▶ What you have to do
Output the data exactly, with every line intact.

▶ Data extract
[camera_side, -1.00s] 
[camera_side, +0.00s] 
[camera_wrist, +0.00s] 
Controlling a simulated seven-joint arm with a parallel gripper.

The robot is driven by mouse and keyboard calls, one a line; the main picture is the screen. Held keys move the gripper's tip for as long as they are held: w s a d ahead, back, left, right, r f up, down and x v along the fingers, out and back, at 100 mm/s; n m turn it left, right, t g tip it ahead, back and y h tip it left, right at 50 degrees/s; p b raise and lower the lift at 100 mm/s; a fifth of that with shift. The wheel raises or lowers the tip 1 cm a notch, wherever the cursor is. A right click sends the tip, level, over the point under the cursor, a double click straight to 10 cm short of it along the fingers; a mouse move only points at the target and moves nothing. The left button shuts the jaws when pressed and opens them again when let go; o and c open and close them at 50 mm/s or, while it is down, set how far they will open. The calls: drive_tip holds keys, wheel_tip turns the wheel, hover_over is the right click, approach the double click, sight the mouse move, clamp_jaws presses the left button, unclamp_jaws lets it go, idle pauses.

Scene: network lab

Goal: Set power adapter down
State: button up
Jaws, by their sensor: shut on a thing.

▶ Reply to the exercise
[camera_side, -1.00s] 
[camera_side, +0.00s] 
[camera_wrist, +0.00s] 
Controlling a simulated seven-joint arm with a parallel gripper.

The robot is driven by mouse and keyboard calls, one a line; the main picture is the screen. Held keys move the gripper's tip for as long as they are held: w s a d ahead, back, left, right, r f up, down and x v along the fingers, out and back, at 100 mm/s; n m turn it left, right, t g tip it ahead, back and y h tip it left, right at 50 degrees/s; p b raise and lower the lift at 100 mm/s; a fifth of that with shift. The wheel raises or lowers the tip 1 cm a notch, wherever the cursor is. A right click sends the tip, level, over the point under the cursor, a double click straight to 10 cm short of it along the fingers; a mouse move only points at the target and moves nothing. The left button shuts the jaws when pressed and opens them again when let go; o and c open and close them at 50 mm/s or, while it is down, set how far they will open. The calls: drive_tip holds keys, wheel_tip turns the wheel, hover_over is the right click, approach the double click, sight the mouse move, clamp_jaws presses the left button, unclamp_jaws lets it go, idle pauses.

Scene: network lab

Goal: Set power adapter down
State: button up
Jaws, by their sensor: shut on a thing.

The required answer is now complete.